Robot task records:

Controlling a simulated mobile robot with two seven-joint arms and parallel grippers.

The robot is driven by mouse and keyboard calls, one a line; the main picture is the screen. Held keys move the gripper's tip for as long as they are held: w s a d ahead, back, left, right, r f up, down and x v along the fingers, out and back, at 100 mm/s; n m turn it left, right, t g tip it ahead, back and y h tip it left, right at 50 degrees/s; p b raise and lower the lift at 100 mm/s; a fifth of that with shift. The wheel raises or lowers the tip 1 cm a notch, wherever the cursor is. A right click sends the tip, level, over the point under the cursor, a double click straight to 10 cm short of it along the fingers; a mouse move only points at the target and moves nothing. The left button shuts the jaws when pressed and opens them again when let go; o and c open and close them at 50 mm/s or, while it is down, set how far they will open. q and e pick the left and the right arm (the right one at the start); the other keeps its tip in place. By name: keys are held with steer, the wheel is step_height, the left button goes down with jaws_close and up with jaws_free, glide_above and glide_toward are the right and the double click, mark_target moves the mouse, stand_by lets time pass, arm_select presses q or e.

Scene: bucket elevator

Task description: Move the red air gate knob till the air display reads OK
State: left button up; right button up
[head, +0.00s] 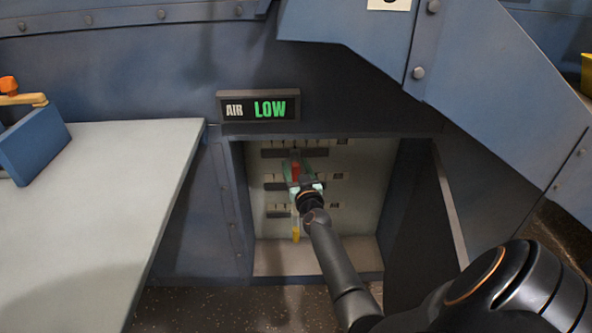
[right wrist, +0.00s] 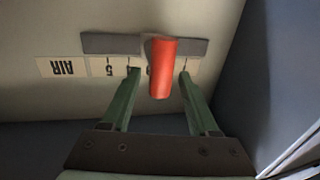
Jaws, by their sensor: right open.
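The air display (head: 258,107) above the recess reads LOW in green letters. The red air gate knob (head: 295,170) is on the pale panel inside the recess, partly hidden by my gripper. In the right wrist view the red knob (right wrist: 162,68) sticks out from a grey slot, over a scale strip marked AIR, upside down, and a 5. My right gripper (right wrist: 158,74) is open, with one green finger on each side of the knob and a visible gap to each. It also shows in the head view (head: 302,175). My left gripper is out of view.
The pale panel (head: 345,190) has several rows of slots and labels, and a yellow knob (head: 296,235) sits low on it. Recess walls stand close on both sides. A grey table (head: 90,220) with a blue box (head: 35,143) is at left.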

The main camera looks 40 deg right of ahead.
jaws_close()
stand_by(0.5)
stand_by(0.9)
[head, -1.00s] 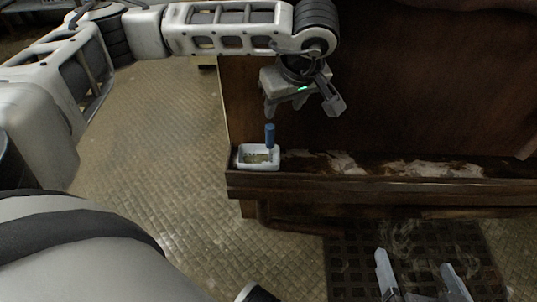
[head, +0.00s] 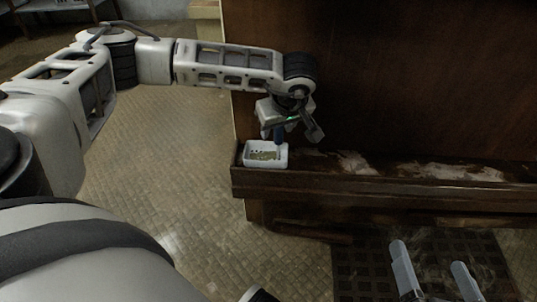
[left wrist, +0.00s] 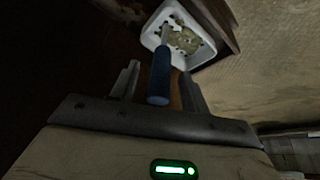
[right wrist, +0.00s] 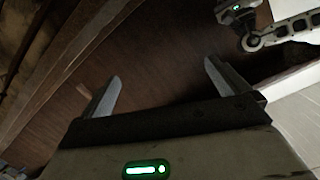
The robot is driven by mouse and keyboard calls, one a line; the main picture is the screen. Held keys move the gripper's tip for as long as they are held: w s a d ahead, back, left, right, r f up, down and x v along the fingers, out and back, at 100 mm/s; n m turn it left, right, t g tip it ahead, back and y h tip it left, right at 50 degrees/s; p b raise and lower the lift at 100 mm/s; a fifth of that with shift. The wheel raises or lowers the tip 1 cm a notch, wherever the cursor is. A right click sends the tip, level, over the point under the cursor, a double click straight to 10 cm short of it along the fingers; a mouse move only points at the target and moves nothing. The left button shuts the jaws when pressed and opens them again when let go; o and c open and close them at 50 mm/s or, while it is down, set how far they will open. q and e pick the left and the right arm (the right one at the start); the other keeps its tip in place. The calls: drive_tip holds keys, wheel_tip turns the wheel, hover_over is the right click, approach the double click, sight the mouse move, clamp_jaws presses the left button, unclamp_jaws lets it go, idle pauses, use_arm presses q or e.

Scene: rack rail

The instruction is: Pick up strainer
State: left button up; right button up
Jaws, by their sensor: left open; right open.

- Stated goal
Every record above should come back exactly, but without its pictures.

- Result below
Controlling a simulated mobile robot with two seven-joint arms and parallel grippers.

The robot is driven by mouse and keyboard calls, one a line; the main picture is the screen. Held keys move the gripper's tip for as long as they are held: w s a d ahead, back, left, right, r f up, down and x v along the fingers, out and back, at 100 mm/s; n m turn it left, right, t g tip it ahead, back and y h tip it left, right at 50 degrees/s; p b raise and lower the lift at 100 mm/s; a fifth of that with shift. The wheel raises or lowers the tip 1 cm a notch, wherever the cursor is. A right click sends the tip, level, over the point under the cursor, a double click straight to 10 cm short of it along the fingers; a mouse move only points at the target and moves nothing. The left button shuts the jaws when pressed and opens them again when let go; o and c open and close them at 50 mm/s or, while it is down, set how far they will open. q and e pick the left and the right arm (the right one at the start); the other keeps its tip in place. By name: keys are held with steer, the wheel is step_height, the left button goes down with jaws_close and up with jaws_free, glide_above and glide_toward are the right and the double click, mark_target moves the mouse, stand_by lets time pass, arm_select presses q or e.

Scene: bucket elevator

Task description: Move the red air gate knob till the air display reads OK
State: left button up; right button up
[head, +0.00s] 
[right wrist, +0.00s] 
Jaws, by their sensor: right open.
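The air display (head: 258,107) above the recess reads LOW in green letters. The red air gate knob (head: 295,170) is on the pale panel inside the recess, partly hidden by my gripper. In the right wrist view the red knob (right wrist: 162,68) sticks out from a grey slot, over a scale strip marked AIR, upside down, and a 5. My right gripper (right wrist: 158,74) is open, with one green finger on each side of the knob and a visible gap to each. It also shows in the head view (head: 302,175). My left gripper is out of view.
The pale panel (head: 345,190) has several rows of slots and labels, and a yellow knob (head: 296,235) sits low on it. Recess walls stand close on both sides. A grey table (head: 90,220) with a blue box (head: 35,143) is at left.

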The main camera looks 40 deg right of ahead.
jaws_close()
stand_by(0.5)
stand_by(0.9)
[head, -1.00s] 
[head, +0.00s] 
[left wrist, +0.00s] 
[right wrist, +0.00s] 
The robot is driven by mouse and keyboard calls, one a line; the main picture is the screen. Held keys move the gripper's tip for as long as they are held: w s a d ahead, back, left, right, r f up, down and x v along the fingers, out and back, at 100 mm/s; n m turn it left, right, t g tip it ahead, back and y h tip it left, right at 50 degrees/s; p b raise and lower the lift at 100 mm/s; a fifth of that with shift. The wheel raises or lowers the tip 1 cm a notch, wherever the cursor is. A right click sends the tip, level, over the point under the cursor, a double click straight to 10 cm short of it along the fingers; a mouse move only points at the target and moves nothing. The left button shuts the jaws when pressed and opens them again when let go; o and c open and close them at 50 mm/s or, while it is down, set how far they will open. q and e pick the left and the right arm (the right one at the start); the other keeps its tip in place. The calls: drive_tip holds keys, wheel_tip turns the wheel, hover_over is the right click, approach the double click, sight the mouse move, clamp_jaws presses the left button, unclamp_jaws lets it go, idle pauses, use_arm presses q or e.

Scene: rack rail

The instruction is: Pick up strainer
State: left button up; right button up
Jaws, by their sensor: left open; right open.

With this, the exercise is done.